▸ **Work to do**:
Retype all of the entries word for word.

▸ **Dataset entries**:
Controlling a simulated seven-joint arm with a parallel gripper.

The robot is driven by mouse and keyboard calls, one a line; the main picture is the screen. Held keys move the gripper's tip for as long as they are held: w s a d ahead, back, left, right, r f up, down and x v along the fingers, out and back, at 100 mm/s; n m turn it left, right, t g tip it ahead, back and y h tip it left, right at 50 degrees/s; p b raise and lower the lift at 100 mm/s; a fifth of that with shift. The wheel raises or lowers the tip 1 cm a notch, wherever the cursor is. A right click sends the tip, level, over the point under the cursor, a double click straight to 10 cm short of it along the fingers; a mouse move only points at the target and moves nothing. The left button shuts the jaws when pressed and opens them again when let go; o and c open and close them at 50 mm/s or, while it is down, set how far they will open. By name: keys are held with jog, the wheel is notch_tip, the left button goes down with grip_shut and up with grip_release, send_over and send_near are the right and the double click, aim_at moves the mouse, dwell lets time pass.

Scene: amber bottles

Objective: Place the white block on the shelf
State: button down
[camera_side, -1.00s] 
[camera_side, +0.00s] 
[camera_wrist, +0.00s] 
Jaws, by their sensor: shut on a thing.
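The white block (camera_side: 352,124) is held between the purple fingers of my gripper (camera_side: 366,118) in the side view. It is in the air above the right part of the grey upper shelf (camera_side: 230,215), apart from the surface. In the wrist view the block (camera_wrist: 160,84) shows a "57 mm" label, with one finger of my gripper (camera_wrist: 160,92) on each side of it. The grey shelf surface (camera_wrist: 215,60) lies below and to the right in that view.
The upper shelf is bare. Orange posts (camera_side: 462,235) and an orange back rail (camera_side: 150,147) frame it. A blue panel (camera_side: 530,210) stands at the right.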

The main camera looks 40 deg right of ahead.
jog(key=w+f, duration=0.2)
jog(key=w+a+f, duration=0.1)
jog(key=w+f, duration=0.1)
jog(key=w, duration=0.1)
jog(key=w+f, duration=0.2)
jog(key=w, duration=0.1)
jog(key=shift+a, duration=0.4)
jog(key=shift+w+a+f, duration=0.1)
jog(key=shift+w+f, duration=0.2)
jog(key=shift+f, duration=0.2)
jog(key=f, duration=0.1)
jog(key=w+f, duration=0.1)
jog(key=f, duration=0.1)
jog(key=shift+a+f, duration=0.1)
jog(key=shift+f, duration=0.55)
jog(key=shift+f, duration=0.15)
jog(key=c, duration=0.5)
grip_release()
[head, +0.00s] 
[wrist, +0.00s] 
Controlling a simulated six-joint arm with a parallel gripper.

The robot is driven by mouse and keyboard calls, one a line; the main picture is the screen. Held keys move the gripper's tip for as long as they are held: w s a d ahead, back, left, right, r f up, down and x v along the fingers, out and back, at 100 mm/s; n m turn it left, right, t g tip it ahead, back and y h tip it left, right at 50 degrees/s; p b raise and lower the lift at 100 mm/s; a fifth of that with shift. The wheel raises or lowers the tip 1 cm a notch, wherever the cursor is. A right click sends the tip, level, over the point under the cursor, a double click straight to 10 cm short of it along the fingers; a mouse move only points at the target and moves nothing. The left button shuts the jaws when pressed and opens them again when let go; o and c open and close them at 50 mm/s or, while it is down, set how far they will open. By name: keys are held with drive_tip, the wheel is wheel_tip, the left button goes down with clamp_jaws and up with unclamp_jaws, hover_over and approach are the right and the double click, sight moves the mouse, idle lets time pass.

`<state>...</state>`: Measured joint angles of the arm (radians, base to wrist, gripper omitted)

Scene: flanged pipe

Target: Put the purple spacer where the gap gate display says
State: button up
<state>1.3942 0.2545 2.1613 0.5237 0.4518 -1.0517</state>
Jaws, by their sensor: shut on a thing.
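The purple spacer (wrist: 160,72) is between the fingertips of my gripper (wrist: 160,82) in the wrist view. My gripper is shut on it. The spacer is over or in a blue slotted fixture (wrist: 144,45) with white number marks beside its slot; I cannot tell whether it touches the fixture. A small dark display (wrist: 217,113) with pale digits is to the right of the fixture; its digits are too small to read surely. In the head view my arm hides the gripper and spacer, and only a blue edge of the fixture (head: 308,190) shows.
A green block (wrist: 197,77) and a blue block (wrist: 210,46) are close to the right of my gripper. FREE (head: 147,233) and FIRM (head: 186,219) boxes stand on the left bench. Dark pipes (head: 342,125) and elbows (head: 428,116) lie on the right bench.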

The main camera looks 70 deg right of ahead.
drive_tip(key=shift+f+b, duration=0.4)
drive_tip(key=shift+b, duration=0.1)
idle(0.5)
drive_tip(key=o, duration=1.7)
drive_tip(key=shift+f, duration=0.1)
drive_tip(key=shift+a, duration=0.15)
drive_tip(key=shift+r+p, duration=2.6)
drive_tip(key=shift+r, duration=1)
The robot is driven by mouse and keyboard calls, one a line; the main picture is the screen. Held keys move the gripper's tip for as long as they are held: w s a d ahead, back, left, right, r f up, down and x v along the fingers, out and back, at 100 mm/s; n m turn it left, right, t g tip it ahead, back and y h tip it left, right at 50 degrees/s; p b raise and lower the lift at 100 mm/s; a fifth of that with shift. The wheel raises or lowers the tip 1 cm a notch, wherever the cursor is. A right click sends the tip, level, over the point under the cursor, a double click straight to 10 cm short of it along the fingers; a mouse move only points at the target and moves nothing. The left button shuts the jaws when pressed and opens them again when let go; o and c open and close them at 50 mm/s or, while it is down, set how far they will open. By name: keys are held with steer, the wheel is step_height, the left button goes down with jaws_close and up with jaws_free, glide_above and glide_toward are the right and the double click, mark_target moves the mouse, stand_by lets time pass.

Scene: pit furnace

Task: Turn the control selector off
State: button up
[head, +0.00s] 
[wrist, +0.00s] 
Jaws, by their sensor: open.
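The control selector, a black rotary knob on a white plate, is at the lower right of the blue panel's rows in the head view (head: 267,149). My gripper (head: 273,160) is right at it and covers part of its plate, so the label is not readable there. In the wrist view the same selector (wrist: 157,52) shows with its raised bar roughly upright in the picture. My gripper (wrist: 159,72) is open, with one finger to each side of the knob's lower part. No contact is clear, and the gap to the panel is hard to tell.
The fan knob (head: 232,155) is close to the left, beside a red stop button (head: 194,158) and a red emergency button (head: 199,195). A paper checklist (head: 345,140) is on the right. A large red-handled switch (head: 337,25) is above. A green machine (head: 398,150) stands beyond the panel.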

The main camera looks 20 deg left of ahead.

▸ **Written answer**:
Controlling a simulated seven-joint arm with a parallel gripper.

The robot is driven by mouse and keyboard calls, one a line; the main picture is the screen. Held keys move the gripper's tip for as long as they are held: w s a d ahead, back, left, right, r f up, down and x v along the fingers, out and back, at 100 mm/s; n m turn it left, right, t g tip it ahead, back and y h tip it left, right at 50 degrees/s; p b raise and lower the lift at 100 mm/s; a fifth of that with shift. The wheel raises or lowers the tip 1 cm a notch, wherever the cursor is. A right click sends the tip, level, over the point under the cursor, a double click straight to 10 cm short of it along the fingers; a mouse move only points at the target and moves nothing. The left button shuts the jaws when pressed and opens them again when let go; o and c open and close them at 50 mm/s or, while it is down, set how far they will open. By name: keys are held with jog, the wheel is notch_tip, the left button goes down with grip_shut and up with grip_release, send_over and send_near are the right and the double click, aim_at moves the mouse, dwell lets time pass.

Scene: amber bottles

Objective: Place the white block on the shelf
State: button down
[camera_side, -1.00s] 
[camera_side, +0.00s] 
[camera_wrist, +0.00s] 
Jaws, by their sensor: shut on a thing.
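The white block (camera_side: 352,124) is held between the purple fingers of my gripper (camera_side: 366,118) in the side view. It is in the air above the right part of the grey upper shelf (camera_side: 230,215), apart from the surface. In the wrist view the block (camera_wrist: 160,84) shows a "57 mm" label, with one finger of my gripper (camera_wrist: 160,92) on each side of it. The grey shelf surface (camera_wrist: 215,60) lies below and to the right in that view.
The upper shelf is bare. Orange posts (camera_side: 462,235) and an orange back rail (camera_side: 150,147) frame it. A blue panel (camera_side: 530,210) stands at the right.

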The main camera looks 40 deg right of ahead.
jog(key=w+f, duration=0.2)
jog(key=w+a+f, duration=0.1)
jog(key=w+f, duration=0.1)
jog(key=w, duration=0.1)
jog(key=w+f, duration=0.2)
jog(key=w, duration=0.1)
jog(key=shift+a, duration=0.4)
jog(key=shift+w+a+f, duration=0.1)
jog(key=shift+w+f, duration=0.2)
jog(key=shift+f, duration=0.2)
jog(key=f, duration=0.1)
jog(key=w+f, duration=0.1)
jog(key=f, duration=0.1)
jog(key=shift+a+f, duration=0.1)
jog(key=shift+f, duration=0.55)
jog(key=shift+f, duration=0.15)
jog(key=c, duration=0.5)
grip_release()
[head, +0.00s] 
[wrist, +0.00s] 
Controlling a simulated six-joint arm with a parallel gripper.

The robot is driven by mouse and keyboard calls, one a line; the main picture is the screen. Held keys move the gripper's tip for as long as they are held: w s a d ahead, back, left, right, r f up, down and x v along the fingers, out and back, at 100 mm/s; n m turn it left, right, t g tip it ahead, back and y h tip it left, right at 50 degrees/s; p b raise and lower the lift at 100 mm/s; a fifth of that with shift. The wheel raises or lowers the tip 1 cm a notch, wherever the cursor is. A right click sends the tip, level, over the point under the cursor, a double click straight to 10 cm short of it along the fingers; a mouse move only points at the target and moves nothing. The left button shuts the jaws when pressed and opens them again when let go; o and c open and close them at 50 mm/s or, while it is down, set how far they will open. By name: keys are held with drive_tip, the wheel is wheel_tip, the left button goes down with clamp_jaws and up with unclamp_jaws, hover_over and approach are the right and the double click, sight moves the mouse, idle lets time pass.

`<state>...</state>`: Measured joint angles of the arm (radians, base to wrist, gripper omitted)

Scene: flanged pipe

Target: Put the purple spacer where the gap gate display says
State: button up
<state>1.3942 0.2545 2.1613 0.5237 0.4518 -1.0517</state>
Jaws, by their sensor: shut on a thing.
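The purple spacer (wrist: 160,72) is between the fingertips of my gripper (wrist: 160,82) in the wrist view. My gripper is shut on it. The spacer is over or in a blue slotted fixture (wrist: 144,45) with white number marks beside its slot; I cannot tell whether it touches the fixture. A small dark display (wrist: 217,113) with pale digits is to the right of the fixture; its digits are too small to read surely. In the head view my arm hides the gripper and spacer, and only a blue edge of the fixture (head: 308,190) shows.
A green block (wrist: 197,77) and a blue block (wrist: 210,46) are close to the right of my gripper. FREE (head: 147,233) and FIRM (head: 186,219) boxes stand on the left bench. Dark pipes (head: 342,125) and elbows (head: 428,116) lie on the right bench.

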The main camera looks 70 deg right of ahead.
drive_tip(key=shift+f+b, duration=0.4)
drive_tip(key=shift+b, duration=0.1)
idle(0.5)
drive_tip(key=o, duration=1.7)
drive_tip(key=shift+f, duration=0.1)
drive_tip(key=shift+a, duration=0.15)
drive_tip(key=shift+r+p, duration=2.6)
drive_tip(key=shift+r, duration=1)
The robot is driven by mouse and keyboard calls, one a line; the main picture is the screen. Held keys move the gripper's tip for as long as they are held: w s a d ahead, back, left, right, r f up, down and x v along the fingers, out and back, at 100 mm/s; n m turn it left, right, t g tip it ahead, back and y h tip it left, right at 50 degrees/s; p b raise and lower the lift at 100 mm/s; a fifth of that with shift. The wheel raises or lowers the tip 1 cm a notch, wherever the cursor is. A right click sends the tip, level, over the point under the cursor, a double click straight to 10 cm short of it along the fingers; a mouse move only points at the target and moves nothing. The left button shuts the jaws when pressed and opens them again when let go; o and c open and close them at 50 mm/s or, while it is down, set how far they will open. By name: keys are held with steer, the wheel is step_height, the left button goes down with jaws_close and up with jaws_free, glide_above and glide_toward are the right and the double click, mark_target moves the mouse, stand_by lets time pass.

Scene: pit furnace

Task: Turn the control selector off
State: button up
[head, +0.00s] 
[wrist, +0.00s] 
Jaws, by their sensor: open.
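The control selector, a black rotary knob on a white plate, is at the lower right of the blue panel's rows in the head view (head: 267,149). My gripper (head: 273,160) is right at it and covers part of its plate, so the label is not readable there. In the wrist view the same selector (wrist: 157,52) shows with its raised bar roughly upright in the picture. My gripper (wrist: 159,72) is open, with one finger to each side of the knob's lower part. No contact is clear, and the gap to the panel is hard to tell.
The fan knob (head: 232,155) is close to the left, beside a red stop button (head: 194,158) and a red emergency button (head: 199,195). A paper checklist (head: 345,140) is on the right. A large red-handled switch (head: 337,25) is above. A green machine (head: 398,150) stands beyond the panel.

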The main camera looks 20 deg left of ahead.

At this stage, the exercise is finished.